Potassium hydroxide (KOH), acetic acid (CH₃COOH), ethanol (C₂H₅OH), and iodine-potassium iodide I₂/KI solution were purchased from Carl Roth GmbH (Karlsruhe, Germany).

The alkaline pH required for functionalization was provided by KOH (pK_b = 0.5), as a weaker base than NaOH (pK_b = 0.2) [35]. All chemicals were of reagent grade.

2.3. Functionalization Experiments

The acrylic fibers Melana and Dralon L were subjected to chemical treatments and the functionalization effects were assessed. The functionalization experiments were conducted with I₂/KI solutions in the presence or absence of an alkali, namely KOH, in accordance with the experimental protocol given in

Table 1. Experimental protocol for the functionalization treatments.

Functionalization Parameters	Concentration of Functionalization Agents
	KOH [% owf] *	I2/KI [% owf] *	KOH + I2/KI [% owf] *
	“Controlled functionalization”
T = 20 °C (room temperature), t = 3 days, M = 1:15	9	9	9 + 9
T = 120 °C, t = 60 min, M = 1:15	3	3	3 + 3
	6	6	6 + 6
	9	9	9 + 9
T = 120 °C, t = 30 min, M = 1:15	“Severe functionalization” Due to excess of chemical reagents Knit fabric variants: V1 and V2

* % owf = percent on weight of fabric.

.

Functionalization treatments were conducted in sealed stainless-steel vessels at two different temperatures: room temperature (20 °C) and 120 °C, respectively. Reagent amounts were calculated as percent on weight of fabric samples, in the range 3–9%; the liquor ratio (M) was 1:15.

Functionalization treatments were followed by rinsing with warm and cold water, neutralization with acetic acid, wringing and air drying.

2.4. Analysis of the Functionalized Fibers

2.4.1. FTIR Analysis

The FTIR spectra of the acrylic materials were recorded on a Bruker Optics equipment(Bruker Optik GmbH, Ettlingen, Germany), comprising a TENSOR 27 FTIR spectrophotometer(Bruker Optik GmbH, Ettlingen, Germany), adequate mainly for near-IR, coupled with a HYPERION 1000 microscope equipped with a standard 15× objective. The standard DLaTGS detector works in the 7500–370 cm⁻¹ spectral range, with a resolution of 4 cm⁻¹. The TENSOR 27 spectrophotometer is equipped with a He–Ne laser that operates at a wavelength of 633 nm and an output power of 1 mW, and presents a ROCKSOLID alignment of the interferometer. TENSOR 27 was assisted by OPUS software, which allowed for the acquisition of interactive video data.

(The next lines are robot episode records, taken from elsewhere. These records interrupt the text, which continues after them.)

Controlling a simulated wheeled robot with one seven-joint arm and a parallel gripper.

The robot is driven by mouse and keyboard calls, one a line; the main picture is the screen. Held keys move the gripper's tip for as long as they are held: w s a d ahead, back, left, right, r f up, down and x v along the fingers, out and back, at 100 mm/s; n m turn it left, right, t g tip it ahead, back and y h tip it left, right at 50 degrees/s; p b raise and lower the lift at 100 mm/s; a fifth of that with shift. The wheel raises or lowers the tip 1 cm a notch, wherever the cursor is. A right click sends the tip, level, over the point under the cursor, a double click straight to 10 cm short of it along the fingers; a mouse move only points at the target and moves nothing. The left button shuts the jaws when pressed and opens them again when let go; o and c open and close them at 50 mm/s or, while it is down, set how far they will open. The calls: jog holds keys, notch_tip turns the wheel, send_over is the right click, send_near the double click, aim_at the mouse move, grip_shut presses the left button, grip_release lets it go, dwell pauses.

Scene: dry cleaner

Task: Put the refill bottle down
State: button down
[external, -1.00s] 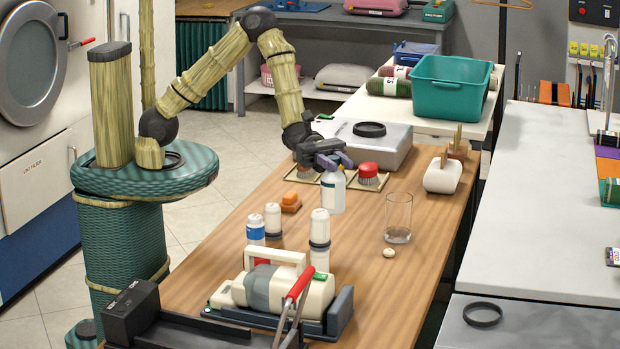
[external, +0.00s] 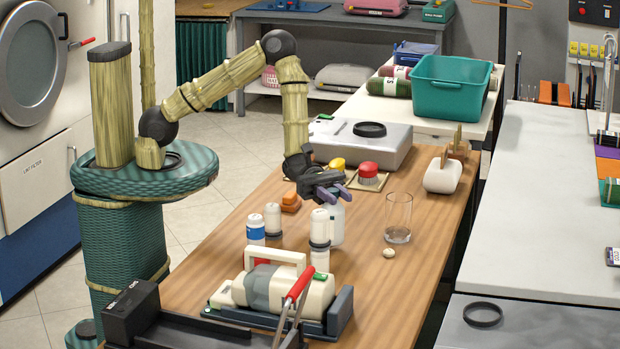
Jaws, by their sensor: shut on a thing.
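The refill bottle (external: 337,226) is the white bottle under my gripper, on the wooden table's middle. My gripper (external: 336,193) is shut on its top, and its fingers hide the cap. The bottle looks upright. A white bottle with a dark band (external: 320,228) stands in front and to the left and covers part of its left side. I cannot tell whether the refill bottle's base touches the table (external: 365,290) or hangs just above it.
A clear glass (external: 398,220) and a small round cream object (external: 388,253) are to the right. A blue-labelled bottle (external: 256,230) and another white bottle (external: 272,218) stand left. A cream machine (external: 285,290) fills the front.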

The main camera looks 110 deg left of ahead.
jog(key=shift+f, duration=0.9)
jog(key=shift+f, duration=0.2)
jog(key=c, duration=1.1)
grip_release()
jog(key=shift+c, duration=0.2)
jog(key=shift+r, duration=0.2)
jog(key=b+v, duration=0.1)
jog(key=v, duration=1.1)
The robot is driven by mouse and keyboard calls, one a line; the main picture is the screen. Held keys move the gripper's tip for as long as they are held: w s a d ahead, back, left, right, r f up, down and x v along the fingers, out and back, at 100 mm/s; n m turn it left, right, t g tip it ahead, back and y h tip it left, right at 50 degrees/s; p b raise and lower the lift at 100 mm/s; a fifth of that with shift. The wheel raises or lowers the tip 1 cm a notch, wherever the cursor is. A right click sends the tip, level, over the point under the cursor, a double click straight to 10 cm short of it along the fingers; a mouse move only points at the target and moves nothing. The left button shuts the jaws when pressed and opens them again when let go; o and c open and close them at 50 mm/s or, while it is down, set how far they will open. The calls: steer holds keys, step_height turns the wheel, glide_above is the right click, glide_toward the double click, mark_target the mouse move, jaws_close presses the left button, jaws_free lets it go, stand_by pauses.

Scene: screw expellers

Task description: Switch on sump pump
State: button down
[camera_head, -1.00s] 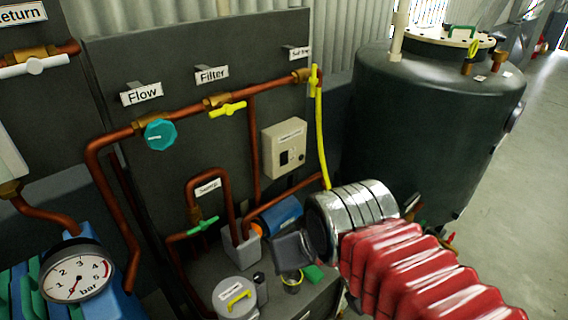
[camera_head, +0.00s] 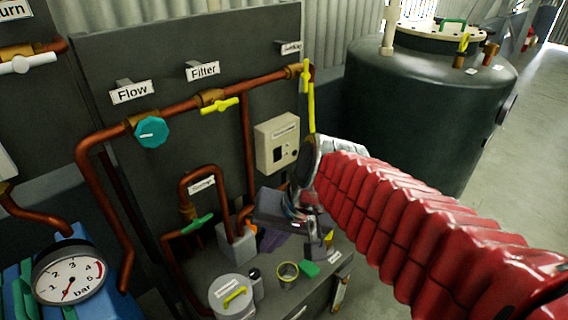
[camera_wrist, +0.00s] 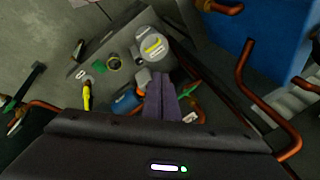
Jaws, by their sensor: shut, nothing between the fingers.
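A beige switch box (camera_head: 277,143) with a label, a dark switch and a round knob is mounted on the dark panel; the label is too small to read. My gripper (camera_head: 268,240) is shut and empty, in front of and below the box, and apart from it. In the wrist view my shut fingers (camera_wrist: 158,78) point toward the bench top. A blue motor-like cylinder (camera_wrist: 124,102) shows beside the fingers in the wrist view; in the head view my gripper hides most of it.
Copper pipes (camera_head: 248,150) with a teal knob (camera_head: 151,132), yellow valve handles (camera_head: 220,105) and a green handle (camera_head: 197,224) surround the box. A large dark tank (camera_head: 430,115) stands at the right.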

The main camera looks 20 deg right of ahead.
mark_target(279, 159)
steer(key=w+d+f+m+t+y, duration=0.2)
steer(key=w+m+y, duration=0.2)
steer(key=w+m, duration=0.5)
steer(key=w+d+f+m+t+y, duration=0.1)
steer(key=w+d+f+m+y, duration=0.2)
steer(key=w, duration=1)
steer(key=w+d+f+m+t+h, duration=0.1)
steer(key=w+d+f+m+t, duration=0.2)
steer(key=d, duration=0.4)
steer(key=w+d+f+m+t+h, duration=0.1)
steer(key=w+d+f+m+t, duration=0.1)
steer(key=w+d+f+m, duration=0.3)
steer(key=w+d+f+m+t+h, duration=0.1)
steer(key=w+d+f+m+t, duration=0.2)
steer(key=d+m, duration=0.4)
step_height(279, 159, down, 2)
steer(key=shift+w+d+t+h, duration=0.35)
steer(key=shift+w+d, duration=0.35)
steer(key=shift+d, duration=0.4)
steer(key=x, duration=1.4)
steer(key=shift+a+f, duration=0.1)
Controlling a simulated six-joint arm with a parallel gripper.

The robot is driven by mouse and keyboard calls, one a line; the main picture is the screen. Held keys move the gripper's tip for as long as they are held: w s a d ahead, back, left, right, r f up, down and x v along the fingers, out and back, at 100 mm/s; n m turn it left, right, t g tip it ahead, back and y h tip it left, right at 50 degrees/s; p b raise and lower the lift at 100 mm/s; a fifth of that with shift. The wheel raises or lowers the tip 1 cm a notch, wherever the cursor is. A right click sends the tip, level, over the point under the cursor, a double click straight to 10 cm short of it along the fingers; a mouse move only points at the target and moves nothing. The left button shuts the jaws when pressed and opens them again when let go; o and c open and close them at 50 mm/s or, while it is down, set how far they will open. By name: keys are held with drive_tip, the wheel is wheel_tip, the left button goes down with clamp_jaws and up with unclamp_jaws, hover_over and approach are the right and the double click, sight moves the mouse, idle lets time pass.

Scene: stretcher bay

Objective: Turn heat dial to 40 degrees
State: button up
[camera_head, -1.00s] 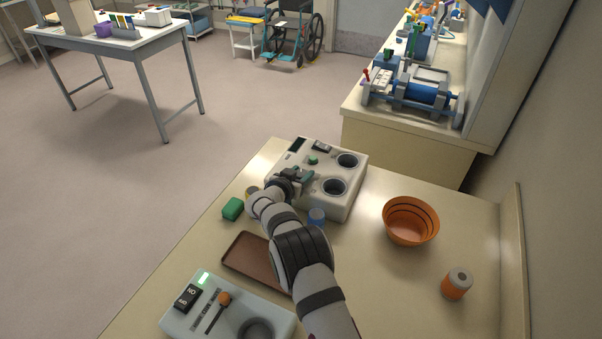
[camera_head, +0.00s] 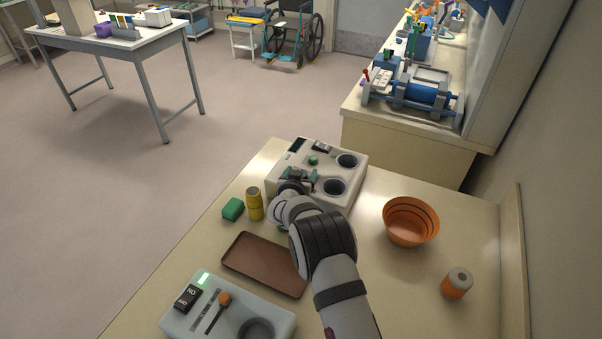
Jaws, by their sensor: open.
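A white box-shaped unit (camera_head: 346,201) with two dark round wells stands at the back of the bench. Its top carries a small dark display (camera_head: 297,145), a dark switch (camera_head: 323,147) and a green knob (camera_head: 313,160). No degree markings can be read, and I cannot tell which control is the heat dial. My gripper (camera_head: 299,176) is open over the front left of the unit's top, nearer the camera than the green knob. The gripper covers that part of the panel, so anything between the fingers is hard to make out.
A green block (camera_head: 232,209) and a yellow cylinder (camera_head: 254,204) stand left of my wrist. A brown tray (camera_head: 240,262), a grey control box (camera_head: 262,304) with an orange-topped lever, an orange bowl (camera_head: 411,222) and an orange-and-grey container (camera_head: 457,283) are on the bench. The front right is clear.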

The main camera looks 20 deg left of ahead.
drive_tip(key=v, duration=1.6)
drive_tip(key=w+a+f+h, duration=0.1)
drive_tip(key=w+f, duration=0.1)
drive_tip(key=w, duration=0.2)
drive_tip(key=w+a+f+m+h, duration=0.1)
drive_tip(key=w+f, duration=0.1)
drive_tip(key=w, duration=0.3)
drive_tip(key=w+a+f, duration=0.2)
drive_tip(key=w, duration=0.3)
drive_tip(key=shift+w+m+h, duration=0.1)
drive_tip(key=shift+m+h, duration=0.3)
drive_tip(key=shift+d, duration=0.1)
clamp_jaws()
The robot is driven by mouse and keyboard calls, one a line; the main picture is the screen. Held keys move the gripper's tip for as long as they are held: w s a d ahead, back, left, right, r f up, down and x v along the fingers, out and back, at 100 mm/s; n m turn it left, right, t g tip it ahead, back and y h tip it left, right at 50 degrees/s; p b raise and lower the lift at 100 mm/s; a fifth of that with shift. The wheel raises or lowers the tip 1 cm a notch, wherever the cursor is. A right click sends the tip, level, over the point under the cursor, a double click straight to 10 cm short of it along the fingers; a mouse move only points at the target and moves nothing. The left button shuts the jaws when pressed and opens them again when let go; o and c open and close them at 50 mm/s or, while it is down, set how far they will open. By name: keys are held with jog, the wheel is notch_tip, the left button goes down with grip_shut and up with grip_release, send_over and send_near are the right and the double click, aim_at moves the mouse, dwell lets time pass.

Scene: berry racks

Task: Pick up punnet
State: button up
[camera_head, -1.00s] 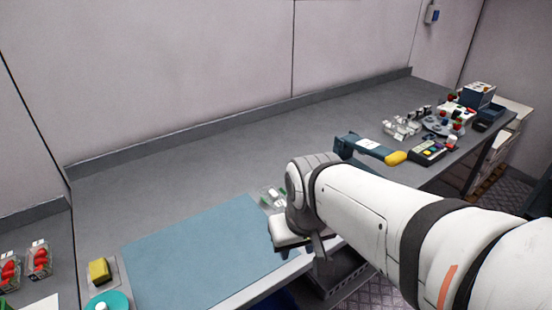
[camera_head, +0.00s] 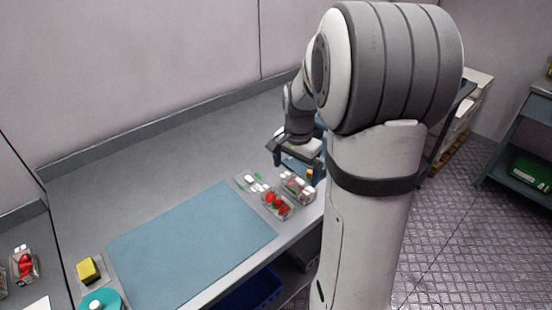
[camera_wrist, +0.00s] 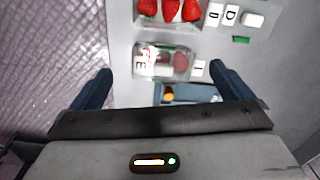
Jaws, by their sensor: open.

The liquid nitrogen-cooled MCT detector covered the spectral range 600–7500 cm⁻¹; measured aria was optimized to 250 μm, but can reach a minimum of 20 μm.

2.4.2. XRD Analysis

XRD analysis was performed on an X’PERT PRO MRD X-ray generator (PANalytical, Almelo, The Netherlands) with the following characteristics: tube voltage = 35 kV, tube current = 20 mA., vacuum pressure = (1/2) mbar, slit width = 80 μm, counter slit width = 250 μm, wavelength of Cu kα radiation λ = 1.5418 A⁰, the counter- sample distance A = 20 cm, capillary diameter (d) = 1 mm, working temperature 22.5 ± 0.5 °C. Monochromatic Cu kα (λ = 1.54 A⁰) radiation was obtained with a nickel filter of 10 μm thickness, used to irradiate acrylic fibers packed in a Mark capillary tube(Capillary Tube Supplies Ltd., Rose Cottage, United Kingdom) of 1 mm diameter.

2.4.3. SEM + Map + EDX

The SEM plus Map plus EDX analyses were performed on an SEM microscope model VEGA II LSH (TESCAN S.R.O., Brno, Czech Republic) coupled with a 3rd generation EDX detector, model QUANTAX QX2 (BRUKER Optics, Ettlingen, Germany).

The main features of the microscope were a tungsten heated cathode, resolution 3 nm at 30 kV, scanning speed from 200 ns to 10 ms per pixel, magnification 13–1.000.000× in resolution mode at 30 kV, accelerating voltage 200 V to 30 kV and working pressure below 1 × 10⁻² Pa. The XFlash EDX detector(Bruker Optik GmbH, Ettlingen, Germany), used for qualitative and quantitative analysis is 10 times faster than conventional Si (Li) detectors.

The SEM-EDX coupling allows, at the same time, microphotogram acquisition, surface imaging with atom mapping, and determination of the elemental composition (in mass or molar fractions) of a microstructure or a selected area of a sample.

2.4.4. Thermal Resistance/Thermal Conductivity

Thermal resistances of the acrylic fabrics was determined on a Permetest Sensora device(Sensora Instruments & Consulting, Liberec, Czech Republic).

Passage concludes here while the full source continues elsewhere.